時子のパタゴニア便り

1994年パタゴニア アンデス山脈の麓の村の5’5ヘクタールの土地に移住。ささやかな自然との暮らしの中で感じた事を書いていきます。

「輝く山を見て」

nojomallin2007-08-02

パタゴニアは冬。8月になって日照時間も長くなりつつありますが、それでも夕方7時には暗くなり、朝は9時ころまで日が昇りません。

アルゼンチンは典型的な夜型国民。レストランなど夜11時ころが子供連れの家族で賑わう時間ですし、コンサートなども真夜中から明け方までと言うのが一般的です。それはこの田舎町でも変わりません。

でも私達はその習慣には馴染めず、人から何と言われようとも夜も朝も早い「朝方」生活を続けています。
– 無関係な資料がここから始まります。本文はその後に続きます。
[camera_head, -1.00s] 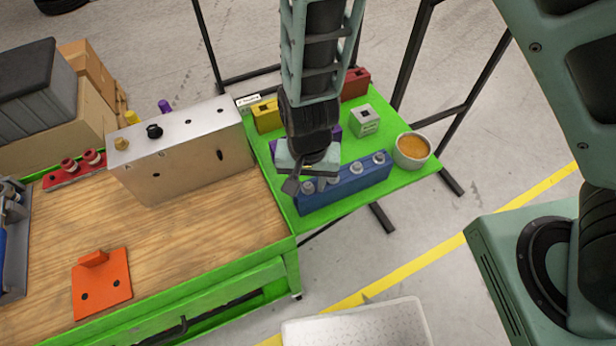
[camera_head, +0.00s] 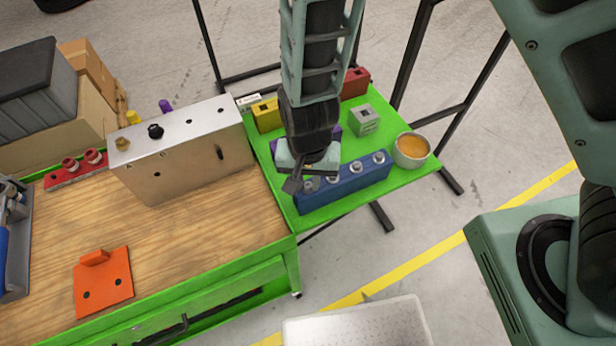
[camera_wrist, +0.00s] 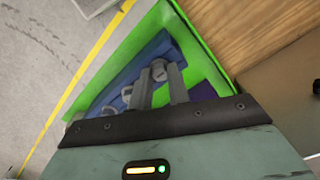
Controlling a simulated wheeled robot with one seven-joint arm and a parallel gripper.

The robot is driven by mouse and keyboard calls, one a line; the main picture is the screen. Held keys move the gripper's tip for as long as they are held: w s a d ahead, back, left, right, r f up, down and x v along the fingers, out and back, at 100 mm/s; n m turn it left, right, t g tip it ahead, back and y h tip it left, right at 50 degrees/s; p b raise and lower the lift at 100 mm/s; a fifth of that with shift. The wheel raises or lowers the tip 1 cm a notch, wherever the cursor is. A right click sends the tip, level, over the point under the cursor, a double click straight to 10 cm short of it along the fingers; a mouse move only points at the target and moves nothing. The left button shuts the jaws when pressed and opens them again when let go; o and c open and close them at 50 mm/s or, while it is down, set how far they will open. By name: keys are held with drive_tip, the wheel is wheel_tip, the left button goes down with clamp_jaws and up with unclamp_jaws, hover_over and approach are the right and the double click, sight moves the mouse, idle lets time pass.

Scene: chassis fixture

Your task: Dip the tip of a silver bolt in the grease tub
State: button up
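A blue block (camera_head: 345,188) holds a row of several silver bolts, standing upright, on the green side shelf. My gripper (camera_head: 297,186) is over the block's left end, beside the leftmost bolt (camera_head: 311,184). In the wrist view, my gripper's two fingers (camera_wrist: 161,76) stand apart, with a silver bolt head (camera_wrist: 158,70) between their tips; I cannot tell if they touch it. The other bolts (camera_wrist: 127,91) line up to the left there. The grease tub (camera_head: 399,157), a pale round cup with orange-brown grease, stands at the shelf's right corner.
Yellow (camera_head: 266,116), red (camera_head: 355,83) and grey (camera_head: 364,121) blocks stand behind, and a purple one (camera_head: 328,152) is partly hidden by my arm. A metal box (camera_head: 187,160) stands on the wooden bench to the left.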

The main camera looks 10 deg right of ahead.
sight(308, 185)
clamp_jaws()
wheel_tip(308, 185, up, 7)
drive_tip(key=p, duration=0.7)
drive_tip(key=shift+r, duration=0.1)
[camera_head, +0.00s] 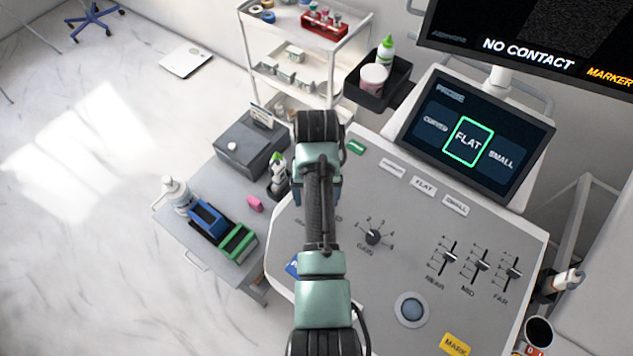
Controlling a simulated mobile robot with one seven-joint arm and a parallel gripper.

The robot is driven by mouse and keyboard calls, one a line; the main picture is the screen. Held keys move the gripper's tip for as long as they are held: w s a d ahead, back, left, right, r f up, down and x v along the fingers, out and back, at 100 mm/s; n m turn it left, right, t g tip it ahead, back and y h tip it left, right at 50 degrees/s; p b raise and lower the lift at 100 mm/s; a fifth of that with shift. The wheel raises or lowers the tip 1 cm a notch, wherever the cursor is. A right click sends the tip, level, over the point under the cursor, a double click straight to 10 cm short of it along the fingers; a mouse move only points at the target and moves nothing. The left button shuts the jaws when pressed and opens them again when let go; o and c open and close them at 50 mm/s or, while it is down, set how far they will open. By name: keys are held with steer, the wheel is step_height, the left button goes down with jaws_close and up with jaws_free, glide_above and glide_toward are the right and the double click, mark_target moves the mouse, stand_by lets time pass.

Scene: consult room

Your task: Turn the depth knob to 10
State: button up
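The grey console panel (390,290) fills the lower right of the head view. No depth knob is visible on it. My arm crosses the panel's left part and hides the area there, where faint printed marks show on either side of the arm. A dark knob (373,237) with a scale around it, labelled GAIN, sits just right of my arm. My gripper's fingers are hidden behind my own arm, so I cannot see whether they are open or touch anything.
Three sliders (480,264) labelled NEAR, MID and FAR stand on the panel's right. A round button (411,309) and a yellow MARK button (455,344) are near its front. A screen (475,140) highlights FLAT. A side table (185,235) with bottle and trays stands left.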

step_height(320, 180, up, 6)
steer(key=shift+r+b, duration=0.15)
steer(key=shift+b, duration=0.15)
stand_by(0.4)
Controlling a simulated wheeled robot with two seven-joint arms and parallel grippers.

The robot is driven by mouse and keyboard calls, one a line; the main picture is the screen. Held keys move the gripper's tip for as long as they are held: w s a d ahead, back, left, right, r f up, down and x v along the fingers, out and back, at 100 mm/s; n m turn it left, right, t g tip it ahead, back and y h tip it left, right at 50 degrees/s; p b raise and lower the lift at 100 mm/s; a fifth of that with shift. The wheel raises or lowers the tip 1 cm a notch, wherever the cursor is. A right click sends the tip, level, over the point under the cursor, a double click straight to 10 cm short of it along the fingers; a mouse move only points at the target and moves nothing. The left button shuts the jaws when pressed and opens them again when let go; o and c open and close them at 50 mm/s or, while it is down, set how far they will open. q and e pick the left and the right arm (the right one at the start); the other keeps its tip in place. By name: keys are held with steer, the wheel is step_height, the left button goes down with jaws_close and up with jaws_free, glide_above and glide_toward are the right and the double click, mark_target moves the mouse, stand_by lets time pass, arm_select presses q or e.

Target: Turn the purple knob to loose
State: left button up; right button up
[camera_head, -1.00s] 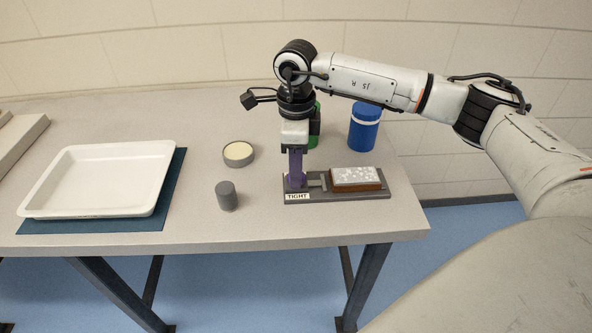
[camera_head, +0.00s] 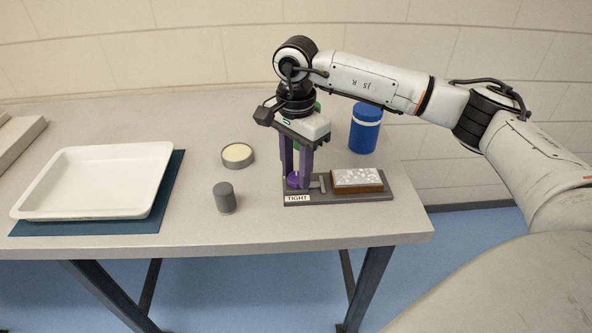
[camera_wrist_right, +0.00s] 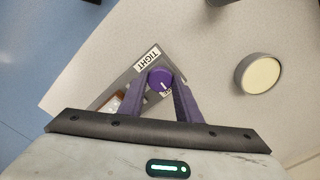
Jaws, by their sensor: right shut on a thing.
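The purple knob (camera_head: 294,180) sits at the left end of a dark grey base (camera_head: 330,197) on the table. It also shows in the right wrist view (camera_wrist_right: 160,79), with a white pointer line on its top. A "TIGHT" label (camera_wrist_right: 147,58) lies beside it, and also shows in the head view (camera_head: 297,198). A second label (camera_wrist_right: 168,92) is mostly hidden by a finger, so I cannot read it whole. My right gripper (camera_head: 298,178) points down with its purple fingers on either side of the knob, shut on it. My left gripper is not in view.
On the base, right of the knob, lies a speckled grey-topped brown block (camera_head: 357,180). A blue jar (camera_head: 365,129) stands behind; a green thing is mostly hidden behind my gripper. A round cream-topped tin (camera_head: 237,155), grey cylinder (camera_head: 224,197) and white tray (camera_head: 92,205) stand left.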

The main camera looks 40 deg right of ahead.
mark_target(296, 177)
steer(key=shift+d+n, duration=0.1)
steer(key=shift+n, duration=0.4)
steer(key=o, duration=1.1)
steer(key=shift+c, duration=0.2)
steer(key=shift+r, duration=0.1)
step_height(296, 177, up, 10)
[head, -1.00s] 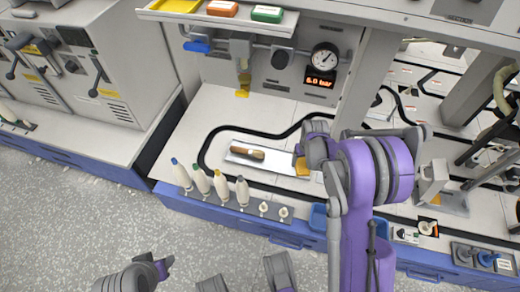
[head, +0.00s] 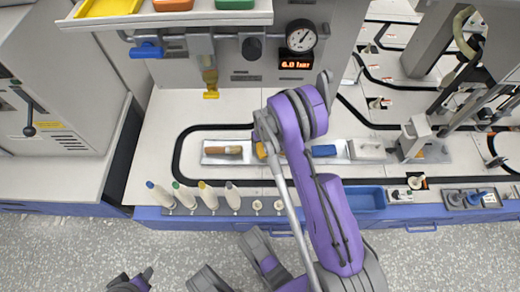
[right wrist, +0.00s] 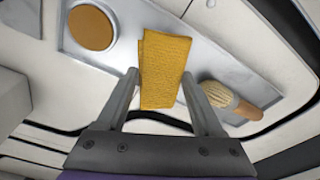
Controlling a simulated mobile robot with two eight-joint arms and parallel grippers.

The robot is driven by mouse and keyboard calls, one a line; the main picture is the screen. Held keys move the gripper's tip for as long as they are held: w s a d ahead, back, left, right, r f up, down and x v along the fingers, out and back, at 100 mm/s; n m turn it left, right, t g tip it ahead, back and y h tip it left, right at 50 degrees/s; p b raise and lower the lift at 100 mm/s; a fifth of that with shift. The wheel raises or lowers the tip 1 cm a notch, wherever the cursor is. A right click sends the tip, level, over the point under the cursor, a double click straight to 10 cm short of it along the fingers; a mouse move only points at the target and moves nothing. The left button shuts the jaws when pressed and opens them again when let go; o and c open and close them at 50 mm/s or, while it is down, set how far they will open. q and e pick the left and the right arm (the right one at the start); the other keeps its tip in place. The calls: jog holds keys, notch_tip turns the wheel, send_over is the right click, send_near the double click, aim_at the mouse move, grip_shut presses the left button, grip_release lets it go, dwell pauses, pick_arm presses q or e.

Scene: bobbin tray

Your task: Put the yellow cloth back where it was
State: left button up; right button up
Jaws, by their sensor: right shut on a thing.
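The yellow cloth (right wrist: 165,50) is a folded, textured piece between the fingers of my right gripper (right wrist: 160,76) in the right wrist view. The gripper is shut on it. In the head view a small part of the cloth (head: 261,151) shows beside my purple right arm, which hides most of the gripper. The cloth is over the metal tray (head: 210,160), to the right of the brush. I cannot tell whether it touches the tray. My left gripper cannot be made out.
A wooden-handled brush (head: 224,150) lies on the tray; it also shows in the wrist view (right wrist: 232,100), with a round orange-brown disc (right wrist: 91,27). Several bobbins (head: 207,196) stand along the front edge. A blue bin (head: 364,198) is at front right. A gauge (head: 301,36) is above.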

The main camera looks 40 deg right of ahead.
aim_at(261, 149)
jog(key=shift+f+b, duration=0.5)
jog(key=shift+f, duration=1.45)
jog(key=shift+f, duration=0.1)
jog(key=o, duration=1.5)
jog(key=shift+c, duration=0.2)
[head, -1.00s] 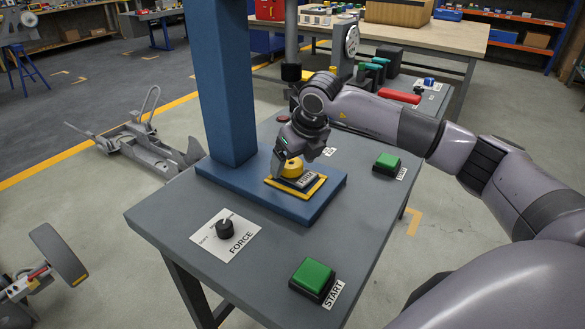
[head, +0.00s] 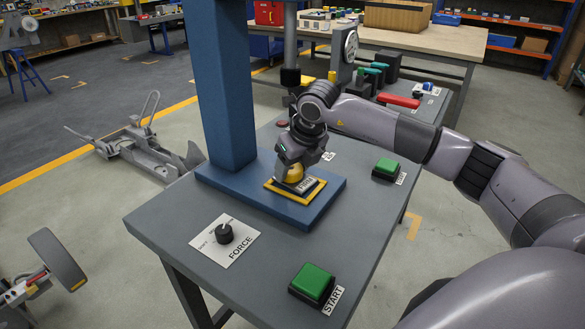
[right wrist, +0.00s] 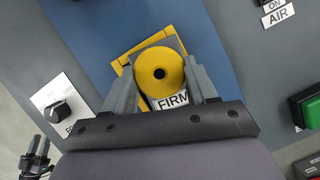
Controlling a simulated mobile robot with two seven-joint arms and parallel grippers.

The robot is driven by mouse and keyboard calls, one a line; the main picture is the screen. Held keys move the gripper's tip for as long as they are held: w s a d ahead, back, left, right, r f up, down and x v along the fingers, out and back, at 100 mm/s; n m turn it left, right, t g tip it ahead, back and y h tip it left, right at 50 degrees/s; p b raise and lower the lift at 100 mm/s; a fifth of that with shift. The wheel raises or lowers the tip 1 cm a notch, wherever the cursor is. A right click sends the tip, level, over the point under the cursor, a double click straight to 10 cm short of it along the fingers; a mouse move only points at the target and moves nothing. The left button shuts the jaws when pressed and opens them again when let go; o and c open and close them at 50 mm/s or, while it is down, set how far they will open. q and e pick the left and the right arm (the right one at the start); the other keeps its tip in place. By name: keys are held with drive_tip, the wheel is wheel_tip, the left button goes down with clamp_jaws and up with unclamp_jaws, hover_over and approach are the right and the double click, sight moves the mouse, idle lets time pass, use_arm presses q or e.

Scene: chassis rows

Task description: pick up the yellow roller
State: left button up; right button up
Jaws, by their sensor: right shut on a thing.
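The yellow roller (right wrist: 159,72) is a round yellow piece with a dark hole in its middle, seen between the two fingers in the right wrist view. In the head view the yellow roller (head: 294,174) shows only partly under my right gripper (head: 288,168). My right gripper (right wrist: 163,85) is shut on the roller, a finger on either side of it. The roller is over the yellow-framed pad (head: 312,190) marked FIRM on the blue press base. I cannot tell whether it still touches the pad. My left gripper is not in view.
The blue column (head: 222,90) of the press rises close left of my right gripper. Green buttons (head: 313,282) (head: 387,168) and a FORCE dial (head: 224,233) sit on the grey table (head: 170,215). The table's front middle is clear.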

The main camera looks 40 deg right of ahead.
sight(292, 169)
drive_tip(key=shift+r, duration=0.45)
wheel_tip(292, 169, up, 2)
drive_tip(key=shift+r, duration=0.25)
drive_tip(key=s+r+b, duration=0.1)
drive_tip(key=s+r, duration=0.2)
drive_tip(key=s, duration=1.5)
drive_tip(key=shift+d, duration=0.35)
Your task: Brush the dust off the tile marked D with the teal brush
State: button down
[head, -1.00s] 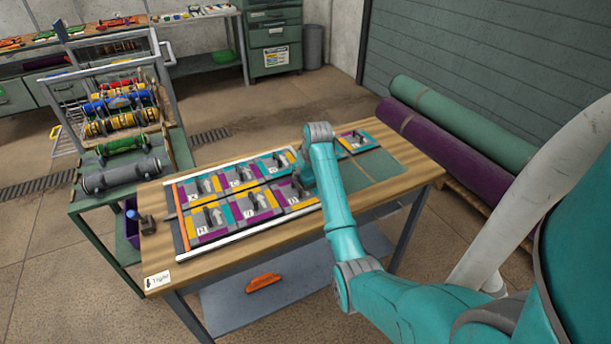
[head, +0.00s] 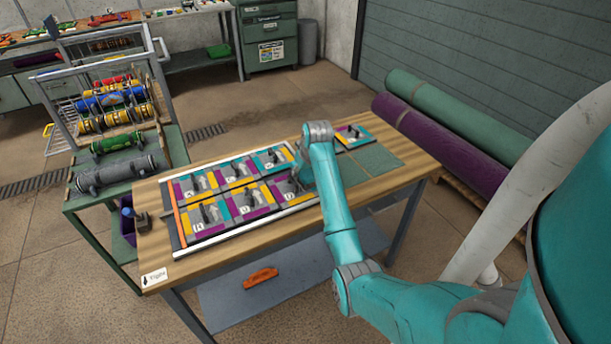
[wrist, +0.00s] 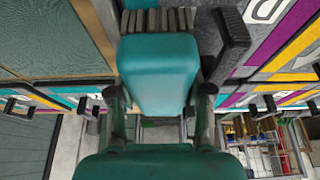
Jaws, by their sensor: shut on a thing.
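My gripper (wrist: 160,98) is shut on the teal brush (wrist: 160,72), a teal block between the fingers with a row of grey bristles at its far edge. In the head view my arm hides most of the gripper, which is low at the right end of the tile rows. Two rows of purple, yellow, teal and grey tiles (head: 233,204) with dark handles lie on the wooden bench (head: 215,264). A dark tile handle (wrist: 234,42) stands close right of the brush in the wrist view.
A white rail (head: 245,231) runs along the tiles' near side. One tile (head: 353,134) lies apart near green mats (head: 376,157). A blue-topped tool (head: 128,212) stands at the bench's left. An orange object (head: 260,278) lies on the lower shelf. Rolled rugs (head: 450,118) lie to the right.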

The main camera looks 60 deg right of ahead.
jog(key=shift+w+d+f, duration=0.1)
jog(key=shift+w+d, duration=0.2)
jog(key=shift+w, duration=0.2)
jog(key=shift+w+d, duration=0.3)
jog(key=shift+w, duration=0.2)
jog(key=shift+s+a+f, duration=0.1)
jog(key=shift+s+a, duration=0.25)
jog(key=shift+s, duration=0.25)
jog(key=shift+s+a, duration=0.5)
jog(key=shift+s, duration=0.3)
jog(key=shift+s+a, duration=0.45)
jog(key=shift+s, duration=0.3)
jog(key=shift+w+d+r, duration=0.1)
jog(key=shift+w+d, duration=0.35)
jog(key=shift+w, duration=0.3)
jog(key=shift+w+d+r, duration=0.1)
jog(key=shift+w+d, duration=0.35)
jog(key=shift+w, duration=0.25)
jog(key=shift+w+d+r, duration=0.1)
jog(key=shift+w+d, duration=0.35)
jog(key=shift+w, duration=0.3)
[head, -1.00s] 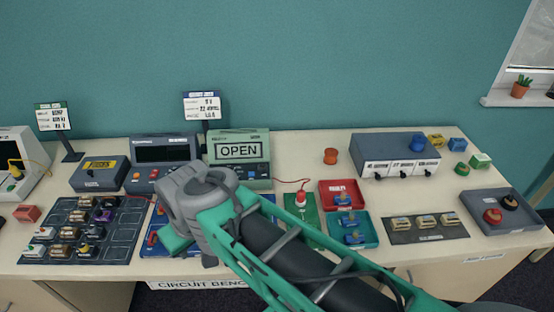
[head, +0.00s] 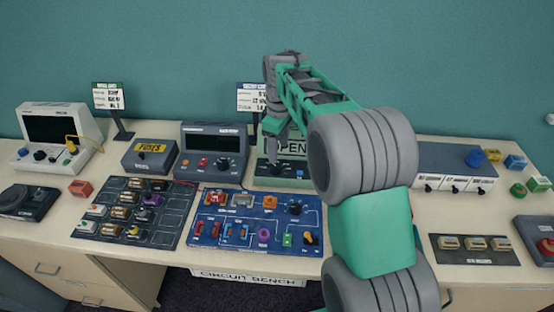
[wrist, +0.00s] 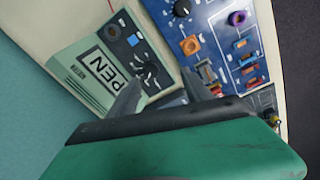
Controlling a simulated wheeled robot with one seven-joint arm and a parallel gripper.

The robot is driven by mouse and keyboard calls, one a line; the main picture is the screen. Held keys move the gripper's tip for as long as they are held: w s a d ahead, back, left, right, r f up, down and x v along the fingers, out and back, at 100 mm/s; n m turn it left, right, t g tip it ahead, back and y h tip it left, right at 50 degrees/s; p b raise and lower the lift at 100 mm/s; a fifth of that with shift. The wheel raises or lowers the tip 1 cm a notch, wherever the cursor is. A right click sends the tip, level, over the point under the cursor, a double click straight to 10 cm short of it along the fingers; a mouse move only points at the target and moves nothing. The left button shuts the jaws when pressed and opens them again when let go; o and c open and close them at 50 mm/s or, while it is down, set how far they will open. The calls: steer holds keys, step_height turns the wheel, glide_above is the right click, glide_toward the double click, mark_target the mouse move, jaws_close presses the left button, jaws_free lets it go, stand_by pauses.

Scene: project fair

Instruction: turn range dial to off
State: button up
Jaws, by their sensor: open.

夏は5時頃、日の出と共に起き、夜はご近所がそろそろ夕飯の支度でも始めようかと言うまだ薄明るい10時頃には寝支度です。

そして冬は、まだ暗い7時前に起き薪ストーブの火をつけ始めます。そしてあまりに寒い夜など、8時にベッドに潜り込んでしまうこともしばしばです。

もともと私は寝るのが大好きで、学生時代でも試験勉強は一夜漬けならず、夕方から寝て明け方2時3時に起きてする朝漬けでした。勿論「徹夜」なんてものはしたことが無く、したいとも出来るとも思っていませんでした。

何時だったか日本の若者に「そんなに早く寝てしまって時間が勿体ないですよ。」と言われました。でも私は夜行性ではないので、夜は電気をつけなければ何も見えません。電気という貴重なエネルギーを使ってまで、私には起きてする事は何も無いのです。そして何よりも、朝早く起きてよかったなあ!と思うことの方が多いのです。

朝は隣人達の垂れ流す無意味な雑音は有りません。なんて静かで澄んだ時間でしょうか。

野鳥の声、雄鶏の鬨の声、犬の遠吠えだって私には心が和みます。夜の間に冷えて澄み切った空気の美味しいこと。

そして冬の早朝、最初は空がほんのり紅く染まり、次に西のアンデスの山々が山頂から徐々に朝日に照らされ雪がオレンジ色に輝く姿は、瞬きする時間も勿体ないくらい綺麗なのです。そしてその山を見ながら冷たい空気の中、犬達と歩く霜柱の道の気持ち良い事。

先が見えなくて不安になることがあっても、がっかりする事が続いた日でも、朝になると「よーし!今日も元気に頑張ろう!」と自然に思えるのです。アンデスの山が輝く、そんな朝が大好きです。